Stated exercise = Below is a listing. Quote from it, exactly, the lines from the one containing "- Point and" down to the one containing "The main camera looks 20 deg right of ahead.", both ends included, and nothing else.

Dataset records =
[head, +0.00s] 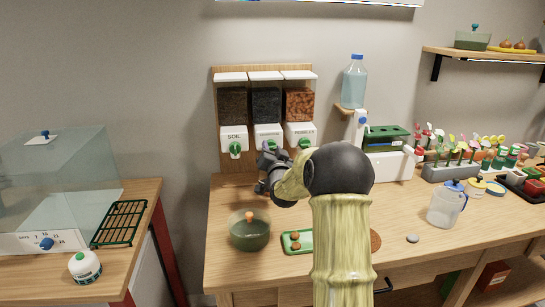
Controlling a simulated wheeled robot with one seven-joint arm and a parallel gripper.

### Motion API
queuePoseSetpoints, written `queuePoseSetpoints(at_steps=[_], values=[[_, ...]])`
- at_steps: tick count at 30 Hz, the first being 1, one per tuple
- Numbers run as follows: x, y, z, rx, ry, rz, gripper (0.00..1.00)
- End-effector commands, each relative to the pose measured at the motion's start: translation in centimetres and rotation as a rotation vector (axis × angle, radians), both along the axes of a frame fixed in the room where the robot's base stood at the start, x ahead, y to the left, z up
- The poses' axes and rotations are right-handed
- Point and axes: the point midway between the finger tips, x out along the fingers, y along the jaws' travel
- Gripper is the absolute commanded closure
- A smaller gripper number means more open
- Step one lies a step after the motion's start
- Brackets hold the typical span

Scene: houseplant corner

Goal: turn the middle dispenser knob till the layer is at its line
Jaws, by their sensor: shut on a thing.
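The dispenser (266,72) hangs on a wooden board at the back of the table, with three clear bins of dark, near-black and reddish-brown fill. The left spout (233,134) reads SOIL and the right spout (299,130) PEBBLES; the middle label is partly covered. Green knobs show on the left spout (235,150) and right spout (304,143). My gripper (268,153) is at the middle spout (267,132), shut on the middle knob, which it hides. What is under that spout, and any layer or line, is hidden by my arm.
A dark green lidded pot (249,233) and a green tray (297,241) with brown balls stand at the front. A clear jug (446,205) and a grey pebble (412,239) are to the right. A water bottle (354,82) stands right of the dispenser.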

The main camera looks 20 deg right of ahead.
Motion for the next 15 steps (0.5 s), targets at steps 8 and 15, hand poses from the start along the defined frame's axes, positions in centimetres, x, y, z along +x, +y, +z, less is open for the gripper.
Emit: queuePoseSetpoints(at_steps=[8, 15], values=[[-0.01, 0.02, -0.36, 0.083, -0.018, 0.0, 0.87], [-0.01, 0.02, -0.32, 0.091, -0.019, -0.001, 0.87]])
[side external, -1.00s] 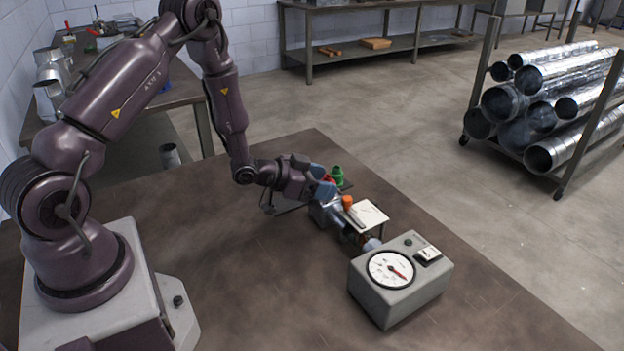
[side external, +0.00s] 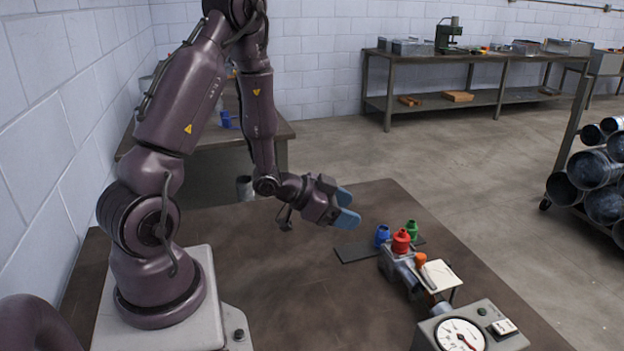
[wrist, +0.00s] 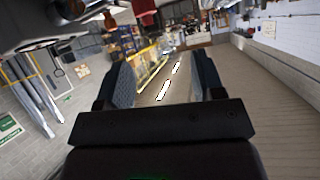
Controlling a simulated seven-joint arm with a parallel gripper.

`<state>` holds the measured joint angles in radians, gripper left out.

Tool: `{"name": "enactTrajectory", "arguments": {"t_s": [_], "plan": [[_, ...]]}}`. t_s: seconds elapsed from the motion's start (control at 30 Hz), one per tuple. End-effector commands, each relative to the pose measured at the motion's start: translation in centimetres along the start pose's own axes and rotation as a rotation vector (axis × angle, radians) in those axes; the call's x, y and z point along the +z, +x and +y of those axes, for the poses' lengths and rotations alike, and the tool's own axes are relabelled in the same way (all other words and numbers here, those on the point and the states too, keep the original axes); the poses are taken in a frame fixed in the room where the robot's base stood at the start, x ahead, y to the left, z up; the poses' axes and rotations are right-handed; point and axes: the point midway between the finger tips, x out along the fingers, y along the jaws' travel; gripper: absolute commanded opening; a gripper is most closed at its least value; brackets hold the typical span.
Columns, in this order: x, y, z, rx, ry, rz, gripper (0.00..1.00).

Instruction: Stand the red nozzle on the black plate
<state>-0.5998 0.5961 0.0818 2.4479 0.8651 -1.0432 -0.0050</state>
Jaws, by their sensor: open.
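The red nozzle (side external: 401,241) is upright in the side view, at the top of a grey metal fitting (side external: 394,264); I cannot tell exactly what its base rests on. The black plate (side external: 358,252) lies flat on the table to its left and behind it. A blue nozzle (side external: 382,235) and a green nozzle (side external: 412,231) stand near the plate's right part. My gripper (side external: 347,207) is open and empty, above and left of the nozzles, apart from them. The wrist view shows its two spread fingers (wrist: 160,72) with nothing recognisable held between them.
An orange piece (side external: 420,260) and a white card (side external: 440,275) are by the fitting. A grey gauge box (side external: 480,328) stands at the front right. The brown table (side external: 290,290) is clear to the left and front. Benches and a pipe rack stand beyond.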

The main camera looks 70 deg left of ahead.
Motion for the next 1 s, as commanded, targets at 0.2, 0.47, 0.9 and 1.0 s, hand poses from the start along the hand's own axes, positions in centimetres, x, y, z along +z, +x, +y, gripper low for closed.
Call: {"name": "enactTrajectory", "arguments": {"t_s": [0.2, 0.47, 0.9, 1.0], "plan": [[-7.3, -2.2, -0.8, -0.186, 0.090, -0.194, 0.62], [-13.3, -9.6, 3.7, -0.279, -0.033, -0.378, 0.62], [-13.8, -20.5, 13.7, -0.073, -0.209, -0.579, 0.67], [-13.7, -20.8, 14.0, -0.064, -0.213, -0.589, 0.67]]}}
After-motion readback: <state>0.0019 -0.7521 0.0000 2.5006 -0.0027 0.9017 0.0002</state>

...

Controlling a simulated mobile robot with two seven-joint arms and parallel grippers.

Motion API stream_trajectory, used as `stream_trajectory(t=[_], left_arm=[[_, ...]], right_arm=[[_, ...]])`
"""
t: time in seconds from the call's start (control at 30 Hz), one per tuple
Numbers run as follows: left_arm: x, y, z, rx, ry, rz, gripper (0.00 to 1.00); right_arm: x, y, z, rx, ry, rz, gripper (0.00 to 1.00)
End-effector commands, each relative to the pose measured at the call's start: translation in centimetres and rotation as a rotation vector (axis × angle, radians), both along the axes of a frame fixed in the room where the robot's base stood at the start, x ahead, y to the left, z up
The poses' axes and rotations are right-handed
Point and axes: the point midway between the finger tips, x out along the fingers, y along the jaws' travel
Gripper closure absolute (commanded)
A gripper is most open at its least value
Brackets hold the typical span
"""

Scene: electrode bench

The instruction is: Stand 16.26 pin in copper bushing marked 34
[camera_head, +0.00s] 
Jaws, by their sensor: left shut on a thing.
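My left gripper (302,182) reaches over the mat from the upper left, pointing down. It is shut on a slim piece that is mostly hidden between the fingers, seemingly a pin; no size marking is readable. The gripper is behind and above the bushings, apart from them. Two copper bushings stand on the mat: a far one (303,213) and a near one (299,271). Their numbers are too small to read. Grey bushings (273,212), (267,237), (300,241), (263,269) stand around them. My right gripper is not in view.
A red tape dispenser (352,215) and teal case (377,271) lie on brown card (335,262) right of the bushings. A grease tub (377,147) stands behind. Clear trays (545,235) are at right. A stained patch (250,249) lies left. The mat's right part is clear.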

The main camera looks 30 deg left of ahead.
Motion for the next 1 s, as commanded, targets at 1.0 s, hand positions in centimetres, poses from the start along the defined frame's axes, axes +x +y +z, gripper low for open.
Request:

Finished exercise =
- Point and axes: the point midway between the finger tips, x out along the fingers, y along the jaws' travel
- Gripper is the absolute commanded closure
- A smaller gripper number means more open
- Step one lies a step after the motion's start
- Brackets hold the typical span

Scene: houseplant corner

Goal: turn the middle dispenser knob till the layer is at its line
Jaws, by their sensor: shut on a thing.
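The dispenser (266,72) hangs on a wooden board at the back of the table, with three clear bins of dark, near-black and reddish-brown fill. The left spout (233,134) reads SOIL and the right spout (299,130) PEBBLES; the middle label is partly covered. Green knobs show on the left spout (235,150) and right spout (304,143). My gripper (268,153) is at the middle spout (267,132), shut on the middle knob, which it hides. What is under that spout, and any layer or line, is hidden by my arm.
A dark green lidded pot (249,233) and a green tray (297,241) with brown balls stand at the front. A clear jug (446,205) and a grey pebble (412,239) are to the right. A water bottle (354,82) stands right of the dispenser.

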The main camera looks 20 deg right of ahead.

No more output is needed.